The two ministries were split in 2004, merged again in 2013 and split again in 2015, before being merged under PH education minister Maszlee Malik after PH stormed to a historic victory in the May 2018 national elections, upending six decades of UMNO rule.
“Education is a very broad area. Its concept and system at school and university levels are different, so I welcome the government’s decision to place them under different ministries,” said R Badlishah Ahmad, vice-chancellor of Universiti Malaysia Perlis, in a statement issued on 10 March.
He added that university research plays an important role as an agent of transformation for industries, which would be easier to realise under a separate ministry.
‘A nightmare for all involved’
Academics said that under the education ministry, which had a major task to improve access and equity in the school system, higher education had not been a focus.
“In the past, a separate ministry for higher education was undoubtedly more focused in terms of visioning, planning and the delivery of quality higher education,” said Morshidi Sirat, professor in the department of humanities at Universiti Sains Malaysia, who was director general for higher education in the then stand-alone higher education ministry in 2013-14, and deputy director general in the ministry prior to that.
“While seamless education from primary to secondary and then post-secondary to tertiary is a good idea, managing such a huge and very complex ministry with top heavy bureaucracy and administrative structure is a nightmare for all involved,” Morshidi told University World News.
“As one ministry, many policy items pertaining to higher education are considered as secondary compared to the school sector. And meetings were generally dominated by the school sector. Ministers of education put much more emphasis on the school sector as this is their ‘power base’. Financial allocations for the ministry of education are also generally heavier for the school sector,” he added.
However, Morshidi also noted that “the advantage of one ministry was that problems pertaining to school and universities could be discussed and decided by one minister of education. And everyone must toe the line. With two ministries, there is always a tendency to side with the ministry of education in terms of issues pertaining to students’ progression from school to universities.”
Return to internationalisation agenda
Academics predict at least a partial return to past policies on higher education as Muhyiddin was education minister under the previous UMNO government of Najib Razak. Increased autonomy for universities to generate some of their own income, but which led to financial pressures for some public universities, also came in under Razak.
Previous UMNO higher education policies include the internationalisation agenda – although this was undermined by huge budget cuts to higher education in 2016 and 2017.
“Evidently, even with massive cuts during 2016-18, Malaysian public universities have maintained their global rankings. Something must be working here. But, actually, public universities have been digging deep into their reserves for the past three years.
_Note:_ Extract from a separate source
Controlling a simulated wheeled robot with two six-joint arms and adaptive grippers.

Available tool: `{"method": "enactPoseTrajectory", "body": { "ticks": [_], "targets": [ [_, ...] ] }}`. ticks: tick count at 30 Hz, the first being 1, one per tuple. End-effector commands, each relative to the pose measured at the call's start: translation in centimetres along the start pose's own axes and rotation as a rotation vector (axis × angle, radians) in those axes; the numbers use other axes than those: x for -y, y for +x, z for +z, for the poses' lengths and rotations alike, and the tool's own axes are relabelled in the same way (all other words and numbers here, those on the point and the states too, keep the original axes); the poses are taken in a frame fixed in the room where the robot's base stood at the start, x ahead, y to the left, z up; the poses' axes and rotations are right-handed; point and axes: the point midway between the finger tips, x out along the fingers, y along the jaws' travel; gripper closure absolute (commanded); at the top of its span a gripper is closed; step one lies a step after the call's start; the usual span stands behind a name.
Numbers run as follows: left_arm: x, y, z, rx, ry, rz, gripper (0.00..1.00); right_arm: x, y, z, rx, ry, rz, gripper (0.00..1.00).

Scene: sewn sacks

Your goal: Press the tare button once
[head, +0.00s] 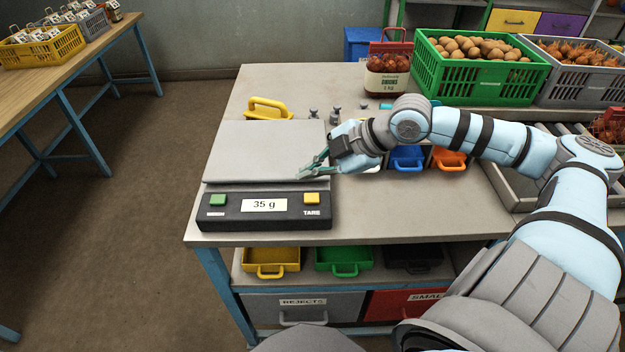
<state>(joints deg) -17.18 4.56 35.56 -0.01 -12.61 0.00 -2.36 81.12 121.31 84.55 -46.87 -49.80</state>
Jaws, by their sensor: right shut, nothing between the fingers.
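The scale (235,150) sits on the left part of the table, with a bare grey weighing plate. Its dark front panel has a display (264,205) reading 35 g. A yellow button (311,198) labelled TARE is at the panel's right, and a green button (217,200) is at its left. My right gripper (303,174) is shut and empty. Its fingertips are at the plate's right front area, behind the yellow button in the picture; I cannot tell whether they touch the plate. My left gripper is not in view.
A sack of onions (388,75), a green crate (480,82) of potatoes and a grey crate (578,88) are at the back.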

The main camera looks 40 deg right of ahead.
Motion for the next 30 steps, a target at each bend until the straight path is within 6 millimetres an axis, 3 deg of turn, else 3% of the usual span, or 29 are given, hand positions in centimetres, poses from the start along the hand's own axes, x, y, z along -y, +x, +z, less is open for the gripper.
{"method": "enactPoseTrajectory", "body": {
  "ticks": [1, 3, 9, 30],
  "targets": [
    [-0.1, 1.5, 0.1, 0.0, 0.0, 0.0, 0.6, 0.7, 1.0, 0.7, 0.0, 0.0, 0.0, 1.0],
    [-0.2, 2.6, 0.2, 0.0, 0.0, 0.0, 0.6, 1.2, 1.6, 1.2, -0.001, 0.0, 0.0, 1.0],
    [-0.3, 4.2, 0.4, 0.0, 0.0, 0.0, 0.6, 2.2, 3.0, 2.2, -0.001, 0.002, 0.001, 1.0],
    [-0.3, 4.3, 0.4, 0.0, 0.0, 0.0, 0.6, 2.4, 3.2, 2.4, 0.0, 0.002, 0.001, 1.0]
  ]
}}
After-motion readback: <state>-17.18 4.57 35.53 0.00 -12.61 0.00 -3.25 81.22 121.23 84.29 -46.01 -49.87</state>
This is not sustainable in the longer term,” Morshidi said.
“Internationalisation of higher education has always been emphasised [whether] under one or two ministries,” he noted, but said internationalisation was also highly dependent on the home ministry, which oversees immigration, student visas and other requirements.
Morshidi said it was important to go back to the internationalisation agenda to make the country “an international hub for education and talent”.
However, “unless and until the home ministry sees this as an important national agenda, there will be hiccups in terms of policy and implementation.”
Global prominence is considered important for higher education, Morshidi said, but nonetheless credited Maszlee for his “emphasis on core values, national education philosophy and initiatives beyond global rankings”.
Maszlee notably issued a directive to universities not to “obsess about global rankings”.
PH achievements under Maszlee
The Malaysian Academic Movement or GERAK, the PH-supporting civil society organisation which had also called for the splitting of the education ministry to separate the higher education ministry, said at the time of Maszlee’s resignation in January that Maszlee had also “set in motion the dismantling of the much-criticised and abused Universities and University Colleges Act”, which had placed restrictions on students’ political activities on campus.
“Based on a genuine concern for academic freedom and autonomy,” Maszlee set up a committee that had been “hard at work” to repeal the act, GERAK said in a recent statement.
Amendments to the act were passed in parliament on 10 December 2019, but a more comprehensive law to replace the act was not achieved before Maszlee resigned on 3 January.
Maszlee also set up an independent committee for the selection of public university vice-chancellors last year to depoliticise the selection of public university heads. However, this was largely resisted by the incumbents who “used the old standard practice of garnering the support of powerful individuals and institutions outside academia”, GERAK said in its statement.
GERAK also credited Maszlee with setting up an independent Integrity Committee “outside the confines and possible constraints” of the ministry to investigate fraud and malpractices within universities.